Merging Up: The 3 Mental Stages

MilestoneMerging up or selling your firm is one of the key career milestones a CPA will experience.  You’ve toiled long and hard to build up your firm.  It’s your life’s work. Adding to the anxiety is the element of facing your own mortality.

When people contemplate significant personal or business decisions, it’s common to move through stages mentally.  Merging your firm is no exception.

1st stab – not sure.  The potential sellers reach a turning point in their late 50s or early 60s such as the expiration of an office lease. That’s when the thought of merging first comes to mind. At this point, it’s common for the seller to seek advice, perhaps from a consultant or a fellow CPA that the seller knows well.  The vast majority of sellers at this stage either consciously or unknowingly put off a merger decision.  It’s too scary.  Mentally, the seller simply is not ready.

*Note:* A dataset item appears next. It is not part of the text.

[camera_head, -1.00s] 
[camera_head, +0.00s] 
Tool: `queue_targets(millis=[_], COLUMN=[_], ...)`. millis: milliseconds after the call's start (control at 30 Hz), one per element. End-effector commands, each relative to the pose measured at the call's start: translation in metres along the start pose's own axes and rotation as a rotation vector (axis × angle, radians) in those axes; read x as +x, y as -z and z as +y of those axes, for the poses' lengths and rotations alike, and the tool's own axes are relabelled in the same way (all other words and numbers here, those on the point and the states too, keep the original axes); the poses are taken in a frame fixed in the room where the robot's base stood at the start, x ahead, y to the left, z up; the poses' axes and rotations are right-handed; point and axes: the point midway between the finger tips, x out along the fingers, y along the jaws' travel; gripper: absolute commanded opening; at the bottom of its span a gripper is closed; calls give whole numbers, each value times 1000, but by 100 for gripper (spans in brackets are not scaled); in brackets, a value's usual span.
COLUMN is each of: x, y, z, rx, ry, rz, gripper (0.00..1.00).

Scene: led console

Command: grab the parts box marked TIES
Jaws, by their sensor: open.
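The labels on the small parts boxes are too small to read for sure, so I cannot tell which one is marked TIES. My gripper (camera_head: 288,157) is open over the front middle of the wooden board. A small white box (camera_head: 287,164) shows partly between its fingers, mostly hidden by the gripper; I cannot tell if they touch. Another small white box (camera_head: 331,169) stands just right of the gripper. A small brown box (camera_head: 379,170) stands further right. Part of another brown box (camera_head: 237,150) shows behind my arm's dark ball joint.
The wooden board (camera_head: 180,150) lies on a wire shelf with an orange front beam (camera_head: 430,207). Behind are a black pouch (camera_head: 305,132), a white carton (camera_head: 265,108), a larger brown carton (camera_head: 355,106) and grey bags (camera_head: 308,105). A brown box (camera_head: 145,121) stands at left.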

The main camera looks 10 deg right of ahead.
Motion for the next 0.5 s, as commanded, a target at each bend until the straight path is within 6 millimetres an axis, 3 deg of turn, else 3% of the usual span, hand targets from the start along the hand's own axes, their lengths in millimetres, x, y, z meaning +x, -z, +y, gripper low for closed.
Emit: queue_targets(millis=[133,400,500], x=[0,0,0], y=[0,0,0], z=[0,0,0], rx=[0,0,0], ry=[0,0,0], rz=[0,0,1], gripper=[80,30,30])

The irony is that there is no better time to merge than at this first stage because (1) the firm will command a higher selling price from buyers (younger clients and longer transition period),  (2) the buyer’s management expertise will increase the seller’s income during the 5 years or so he works as an active partner at the buyer before the buyout kicks in and (3) the seller has an enviable negotiating advantage because he can approach the deal with the mindset of “I don’t have to do this deal.”

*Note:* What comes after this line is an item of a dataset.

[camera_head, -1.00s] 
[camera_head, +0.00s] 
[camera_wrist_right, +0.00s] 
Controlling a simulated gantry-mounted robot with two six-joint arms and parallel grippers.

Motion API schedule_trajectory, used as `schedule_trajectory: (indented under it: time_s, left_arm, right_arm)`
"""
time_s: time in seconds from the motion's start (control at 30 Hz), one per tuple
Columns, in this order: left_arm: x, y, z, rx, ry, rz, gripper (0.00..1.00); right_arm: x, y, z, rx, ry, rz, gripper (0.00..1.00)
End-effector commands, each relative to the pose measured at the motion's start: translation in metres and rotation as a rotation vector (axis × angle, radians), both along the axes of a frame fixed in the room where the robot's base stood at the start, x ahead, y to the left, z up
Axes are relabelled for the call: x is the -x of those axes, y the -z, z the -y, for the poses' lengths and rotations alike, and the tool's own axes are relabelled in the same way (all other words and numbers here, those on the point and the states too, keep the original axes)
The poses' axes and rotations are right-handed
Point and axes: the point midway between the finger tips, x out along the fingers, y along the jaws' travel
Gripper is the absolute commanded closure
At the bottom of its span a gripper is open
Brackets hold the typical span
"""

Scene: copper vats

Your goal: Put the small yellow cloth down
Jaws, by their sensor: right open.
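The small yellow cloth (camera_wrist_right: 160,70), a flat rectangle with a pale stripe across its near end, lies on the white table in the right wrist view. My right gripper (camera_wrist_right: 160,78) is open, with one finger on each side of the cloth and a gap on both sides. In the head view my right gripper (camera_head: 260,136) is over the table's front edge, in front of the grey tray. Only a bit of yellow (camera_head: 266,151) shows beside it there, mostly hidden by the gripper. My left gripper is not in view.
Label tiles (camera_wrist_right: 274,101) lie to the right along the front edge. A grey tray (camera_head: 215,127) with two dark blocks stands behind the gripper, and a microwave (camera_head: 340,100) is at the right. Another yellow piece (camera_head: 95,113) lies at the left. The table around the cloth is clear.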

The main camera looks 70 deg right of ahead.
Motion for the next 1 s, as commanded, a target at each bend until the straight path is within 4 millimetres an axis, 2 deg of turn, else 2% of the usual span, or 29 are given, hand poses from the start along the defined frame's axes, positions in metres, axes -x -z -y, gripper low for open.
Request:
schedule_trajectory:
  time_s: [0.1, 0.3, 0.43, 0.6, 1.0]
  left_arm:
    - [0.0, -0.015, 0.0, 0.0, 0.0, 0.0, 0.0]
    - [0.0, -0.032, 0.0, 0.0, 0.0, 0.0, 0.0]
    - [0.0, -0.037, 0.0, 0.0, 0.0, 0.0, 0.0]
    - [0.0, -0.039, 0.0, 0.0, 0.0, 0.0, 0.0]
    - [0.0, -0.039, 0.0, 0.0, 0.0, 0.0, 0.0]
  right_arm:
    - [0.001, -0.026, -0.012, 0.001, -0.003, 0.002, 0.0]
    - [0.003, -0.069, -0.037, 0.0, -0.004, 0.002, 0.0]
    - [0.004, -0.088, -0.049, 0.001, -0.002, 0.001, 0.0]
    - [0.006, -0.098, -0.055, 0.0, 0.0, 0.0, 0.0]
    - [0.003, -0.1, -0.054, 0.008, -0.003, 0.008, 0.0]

Danced before-still not ready.  At this stage, the sellers have aged 3-5 years and are in the 63-65 age range.  They decide it’s time to revisit the merger option and meet with one or more firms on an informal basis, maybe even getting a few offers. Nothing comes of it because the sellers still aren’t ready, but at least the seller has now confirmed that buyers are interested, has learned what deal terms might be and has an idea of what life might look like as a member of a larger firm.

When I meet with firms at this stage, a common refrain is “I wish I had met you five years ago.”  I have just shown them (1) how low their billing rates and fees are compared to similar firms and thus, how much money they left on the table and (2) I have shared with them the lucrative deal terms that buyers are willing to offer.  But if they still are not ready to pull the merger trigger, I persuade them to make their firm more attractive for a future sale by raising rates, tightening up their time records, collecting old receivables, upgrading personnel and firing clients that should have been dismissed years ago.

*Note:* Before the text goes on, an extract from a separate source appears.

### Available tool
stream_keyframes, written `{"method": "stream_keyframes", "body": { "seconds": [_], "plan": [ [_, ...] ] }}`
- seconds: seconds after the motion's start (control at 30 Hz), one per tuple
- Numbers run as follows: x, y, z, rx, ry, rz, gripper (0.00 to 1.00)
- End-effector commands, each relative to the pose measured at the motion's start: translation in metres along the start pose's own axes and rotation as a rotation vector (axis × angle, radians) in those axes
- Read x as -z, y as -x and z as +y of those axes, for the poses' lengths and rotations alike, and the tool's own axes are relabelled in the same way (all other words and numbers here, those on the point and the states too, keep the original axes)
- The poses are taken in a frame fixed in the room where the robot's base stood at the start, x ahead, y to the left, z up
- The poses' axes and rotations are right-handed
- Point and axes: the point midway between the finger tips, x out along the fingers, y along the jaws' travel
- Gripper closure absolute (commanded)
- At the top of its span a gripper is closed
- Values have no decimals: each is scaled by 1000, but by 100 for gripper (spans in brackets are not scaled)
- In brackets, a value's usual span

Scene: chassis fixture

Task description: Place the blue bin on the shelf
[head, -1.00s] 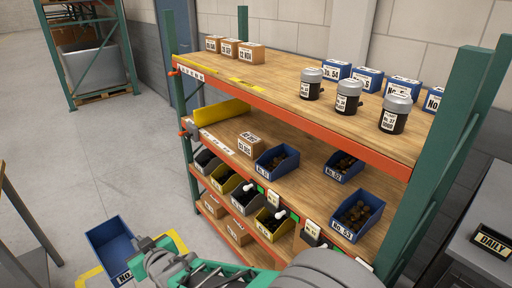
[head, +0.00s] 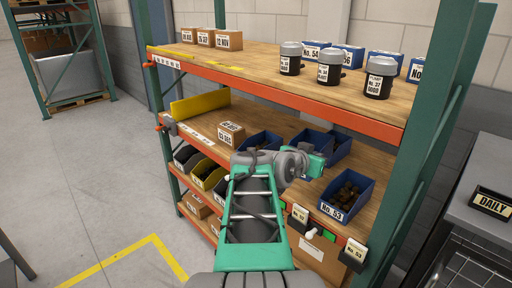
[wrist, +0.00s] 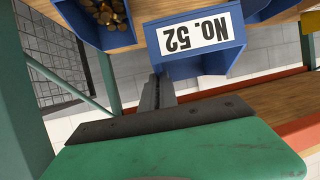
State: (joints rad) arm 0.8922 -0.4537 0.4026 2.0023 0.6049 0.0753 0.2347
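The blue bin, labelled No. 52, is close in front of my gripper in the wrist view (wrist: 190,70), its label upside down there. My gripper (wrist: 160,92) appears shut on the rim of its labelled wall. In the head view my gripper (head: 325,152) reaches in over the middle level of the shelf (head: 222,104), below the upper board. The bin (head: 342,147) shows partly behind it, overlapping another blue bin. Whether it touches the shelf board is hidden.
Blue bin No. 53 (head: 345,196) with brown parts stands close on the right. Another blue bin (head: 262,141) stands to the left, near a small carton (head: 231,134). The upper board's orange beam (head: 300,101) runs above. A green post (head: 436,145) bounds the right.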

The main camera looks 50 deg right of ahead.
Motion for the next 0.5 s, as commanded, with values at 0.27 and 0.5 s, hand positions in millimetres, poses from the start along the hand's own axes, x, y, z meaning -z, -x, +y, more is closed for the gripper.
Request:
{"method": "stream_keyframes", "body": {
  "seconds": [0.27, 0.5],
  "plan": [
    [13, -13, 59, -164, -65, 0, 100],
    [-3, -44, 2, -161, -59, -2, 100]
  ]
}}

Let’s get this done.  The sellers have gone through the first two stages and are now mentally ready to do a deal.  They are 65 or older and it’s likely that there’s less than a year left on their office lease. While it’s still possible to get good deal terms, at this stage the seller is most vulnerable because (1) the firm needs to do the deal and can’t afford to walk away, (2) the attractiveness of the seller’s firm has diminished from its peak value of 5 years ago and (3) the seller will not participate in any of the improved profits made possible by the buyer’s superior management knowhow.